Lotfeeders applaud Federal budget’s ethanol changes

Beef Central, 14/05/2014

grain-4THE Australian Lot Feeders Association has applauded the Federal Government budget announcement that the fuel excise rebate for Australian ethanol producers will cease from July 1 next year.

ALFA president Don Mackay said the Ethanol Production Grants program, which effectively exempted ethanol producers from paying the 38.143c/litre fuel excise, was both unsuccessful and distortionary.

“In 2012/13, it provided an effective subsidy of $108 million to only three ethanol firms who manufacture a product that contributes only 1 percent to Australia’s total transport fuel mix,” Mr Mackay said.

A February 2014 report by the Bureau of Resources and Energy Economics determined that the costs of the Ethanol Production Grants program were large, while the benefits were limited and declining over time.

The report said that the tax-payer cost, per job created by the program, was between $540,000 and $680,000.

“One of the costs of the program (and similar Government policies overseas) is that the subsidy places inflationary pressure on the price of grain (and consequently food),” Mr Mackay said.

With Australia’s ethanol sector still currently utilising first generation ‘grain-based’ distilling technology, the subsidy allowed ethanol producers to pay higher prices for grain, thereby distorting the grain market, he said.

“Grain users were accordingly forced to compete on a less-than-level playing field and pay higher prices for grain, particularly during tight supply conditions.”

The budget detail says ethanol manufacturers will be forced to pay 2.5c/l from July 1, 2016, increasing by 2.5c/l each year over the following five years until it reaches 12.5c/l in July 2020.

July 2015 is when the ethanol grants program ceases, however July 2016 is when ethanol manufacturers have to start paying the fuel excise. In other words, there is a year where ethanol producers won’t pay any fuel excise, nor receive any rebates. This means effectively, that the status quo will remain until 2016.

“While the 12.5c/l that accumulates between 2016 and 2020 represents 50pc of what ethanol producers should pay (based on Government policy relating to the energy content of the fuel), the announcement represents an important policy shift away from what is the largest subsidy provided to the sector,” Mr Mackay said.
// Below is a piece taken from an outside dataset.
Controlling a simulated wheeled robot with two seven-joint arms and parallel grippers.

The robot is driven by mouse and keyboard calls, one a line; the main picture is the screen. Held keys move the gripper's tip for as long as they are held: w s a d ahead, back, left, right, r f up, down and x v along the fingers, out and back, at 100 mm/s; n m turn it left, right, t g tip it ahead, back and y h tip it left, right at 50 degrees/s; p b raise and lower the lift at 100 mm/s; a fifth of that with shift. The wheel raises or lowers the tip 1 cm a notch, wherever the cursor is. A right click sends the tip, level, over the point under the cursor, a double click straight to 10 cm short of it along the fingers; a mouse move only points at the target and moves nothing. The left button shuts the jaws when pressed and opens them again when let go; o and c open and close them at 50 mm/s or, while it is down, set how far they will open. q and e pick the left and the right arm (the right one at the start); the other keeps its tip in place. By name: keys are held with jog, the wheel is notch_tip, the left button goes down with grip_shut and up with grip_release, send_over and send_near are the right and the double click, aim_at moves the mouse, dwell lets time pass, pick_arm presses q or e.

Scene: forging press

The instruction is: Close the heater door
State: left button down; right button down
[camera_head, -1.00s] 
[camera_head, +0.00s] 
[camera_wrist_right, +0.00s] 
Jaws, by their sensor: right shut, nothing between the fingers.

“History has demonstrated that ‘infant industry assistance’ results in complacency, Government dependence and inefficiency. The Australian ethanol industry has only replicated this trend,” he said.

The US Government (long-considered the precedent that Australia should follow regarding Government biofuels policy) began removing its assistance and protection for its biofuels industry with the removal of tax credits and import tariffs in late 2011.

“The Treasurer has repeatedly stated that the age of entitlement is over. ALFA has lobbied extensively for the removal of the program and it is pleasing to see that it will now cease,” Mr Mackay said.